*Provided entries*.
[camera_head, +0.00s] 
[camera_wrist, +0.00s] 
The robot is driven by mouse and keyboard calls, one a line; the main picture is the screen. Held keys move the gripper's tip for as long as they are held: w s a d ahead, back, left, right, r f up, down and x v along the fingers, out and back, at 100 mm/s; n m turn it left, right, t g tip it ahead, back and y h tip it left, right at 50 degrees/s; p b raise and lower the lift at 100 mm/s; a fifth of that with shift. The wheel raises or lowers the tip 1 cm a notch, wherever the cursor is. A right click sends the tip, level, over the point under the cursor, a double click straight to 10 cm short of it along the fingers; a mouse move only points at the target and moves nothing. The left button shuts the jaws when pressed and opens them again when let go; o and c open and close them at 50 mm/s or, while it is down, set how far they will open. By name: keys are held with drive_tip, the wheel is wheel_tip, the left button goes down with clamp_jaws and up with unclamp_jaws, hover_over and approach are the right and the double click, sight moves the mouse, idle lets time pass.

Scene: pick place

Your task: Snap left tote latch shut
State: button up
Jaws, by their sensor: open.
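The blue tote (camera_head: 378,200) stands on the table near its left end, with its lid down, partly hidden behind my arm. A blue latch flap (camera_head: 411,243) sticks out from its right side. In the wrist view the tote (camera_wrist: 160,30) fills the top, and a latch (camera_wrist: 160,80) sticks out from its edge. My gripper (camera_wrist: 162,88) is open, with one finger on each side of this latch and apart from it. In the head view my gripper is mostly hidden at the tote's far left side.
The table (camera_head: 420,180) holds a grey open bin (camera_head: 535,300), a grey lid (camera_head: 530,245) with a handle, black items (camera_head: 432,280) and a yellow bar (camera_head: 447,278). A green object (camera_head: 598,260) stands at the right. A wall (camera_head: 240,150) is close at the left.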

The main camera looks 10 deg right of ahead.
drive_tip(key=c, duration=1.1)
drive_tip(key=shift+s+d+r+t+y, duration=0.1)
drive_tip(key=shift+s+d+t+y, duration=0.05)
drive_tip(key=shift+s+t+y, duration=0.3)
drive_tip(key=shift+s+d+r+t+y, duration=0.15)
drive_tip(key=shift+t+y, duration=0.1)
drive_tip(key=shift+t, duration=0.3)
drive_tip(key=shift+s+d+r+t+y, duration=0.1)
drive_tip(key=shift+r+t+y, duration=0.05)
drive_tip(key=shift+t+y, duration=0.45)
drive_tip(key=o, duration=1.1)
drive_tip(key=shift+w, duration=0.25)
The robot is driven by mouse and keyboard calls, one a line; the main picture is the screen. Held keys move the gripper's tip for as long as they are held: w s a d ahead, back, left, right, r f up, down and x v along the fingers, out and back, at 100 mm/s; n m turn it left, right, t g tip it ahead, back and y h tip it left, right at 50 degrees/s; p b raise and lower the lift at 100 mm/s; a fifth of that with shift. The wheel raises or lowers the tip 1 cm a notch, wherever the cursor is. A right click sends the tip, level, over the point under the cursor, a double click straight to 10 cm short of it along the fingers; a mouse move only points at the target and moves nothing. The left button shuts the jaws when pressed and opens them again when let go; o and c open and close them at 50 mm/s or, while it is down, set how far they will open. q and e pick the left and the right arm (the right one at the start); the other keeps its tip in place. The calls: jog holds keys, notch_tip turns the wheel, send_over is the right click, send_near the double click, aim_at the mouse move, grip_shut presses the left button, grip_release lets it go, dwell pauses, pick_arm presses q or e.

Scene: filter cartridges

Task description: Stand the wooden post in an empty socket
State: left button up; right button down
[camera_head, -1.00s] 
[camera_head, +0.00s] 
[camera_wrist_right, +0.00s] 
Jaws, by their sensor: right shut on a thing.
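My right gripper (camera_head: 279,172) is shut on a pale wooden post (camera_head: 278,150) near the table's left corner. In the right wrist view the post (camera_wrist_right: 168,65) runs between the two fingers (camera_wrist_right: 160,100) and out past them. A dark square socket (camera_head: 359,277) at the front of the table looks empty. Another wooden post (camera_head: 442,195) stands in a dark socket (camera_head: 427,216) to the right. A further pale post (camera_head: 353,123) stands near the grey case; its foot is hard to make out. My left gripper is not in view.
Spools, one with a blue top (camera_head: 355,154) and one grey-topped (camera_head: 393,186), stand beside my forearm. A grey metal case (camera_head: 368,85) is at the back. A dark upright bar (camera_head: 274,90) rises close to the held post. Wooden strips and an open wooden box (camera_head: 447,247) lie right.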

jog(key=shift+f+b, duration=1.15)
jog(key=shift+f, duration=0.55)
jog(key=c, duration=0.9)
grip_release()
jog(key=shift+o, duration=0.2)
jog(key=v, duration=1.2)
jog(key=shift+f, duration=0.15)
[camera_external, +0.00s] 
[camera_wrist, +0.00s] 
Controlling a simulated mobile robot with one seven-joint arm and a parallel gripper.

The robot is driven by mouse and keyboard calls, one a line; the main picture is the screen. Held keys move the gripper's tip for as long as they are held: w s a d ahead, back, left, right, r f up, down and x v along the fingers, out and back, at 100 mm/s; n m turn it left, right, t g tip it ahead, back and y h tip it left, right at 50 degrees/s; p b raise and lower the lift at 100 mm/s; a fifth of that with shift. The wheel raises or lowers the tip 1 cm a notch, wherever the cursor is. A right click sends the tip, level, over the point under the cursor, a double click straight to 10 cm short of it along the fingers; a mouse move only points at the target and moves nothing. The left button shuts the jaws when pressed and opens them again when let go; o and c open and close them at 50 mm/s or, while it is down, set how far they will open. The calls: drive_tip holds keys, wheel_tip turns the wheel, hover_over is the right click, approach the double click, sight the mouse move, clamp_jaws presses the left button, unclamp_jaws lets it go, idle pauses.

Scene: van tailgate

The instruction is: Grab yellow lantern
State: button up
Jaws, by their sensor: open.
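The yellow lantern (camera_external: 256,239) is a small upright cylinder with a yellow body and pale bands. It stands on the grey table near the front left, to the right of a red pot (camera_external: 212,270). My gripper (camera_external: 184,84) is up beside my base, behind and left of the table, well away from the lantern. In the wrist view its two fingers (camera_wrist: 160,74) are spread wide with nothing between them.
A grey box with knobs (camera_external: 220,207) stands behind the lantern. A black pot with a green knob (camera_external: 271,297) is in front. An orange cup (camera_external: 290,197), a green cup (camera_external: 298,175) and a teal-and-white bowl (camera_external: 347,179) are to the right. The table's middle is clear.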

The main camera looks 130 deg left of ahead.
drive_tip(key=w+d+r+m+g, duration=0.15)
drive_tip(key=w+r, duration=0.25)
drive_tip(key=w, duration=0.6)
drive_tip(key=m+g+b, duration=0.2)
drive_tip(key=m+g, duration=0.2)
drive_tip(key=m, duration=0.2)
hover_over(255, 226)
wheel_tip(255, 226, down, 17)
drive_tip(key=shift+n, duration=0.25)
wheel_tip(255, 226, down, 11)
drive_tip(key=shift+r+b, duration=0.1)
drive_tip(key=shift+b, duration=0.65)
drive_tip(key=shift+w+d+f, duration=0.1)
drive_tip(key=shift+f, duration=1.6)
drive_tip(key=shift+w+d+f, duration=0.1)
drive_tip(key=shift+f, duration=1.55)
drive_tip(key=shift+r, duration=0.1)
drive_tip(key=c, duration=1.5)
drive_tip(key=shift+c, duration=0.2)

*Exercise*.
Print exactly the lines above from the one with "[camera_external, +0.00s]" to the one with "Controlling a simulated", including both.

*Exercise result*.
[camera_external, +0.00s] 
[camera_wrist, +0.00s] 
Controlling a simulated mobile robot with one seven-joint arm and a parallel gripper.

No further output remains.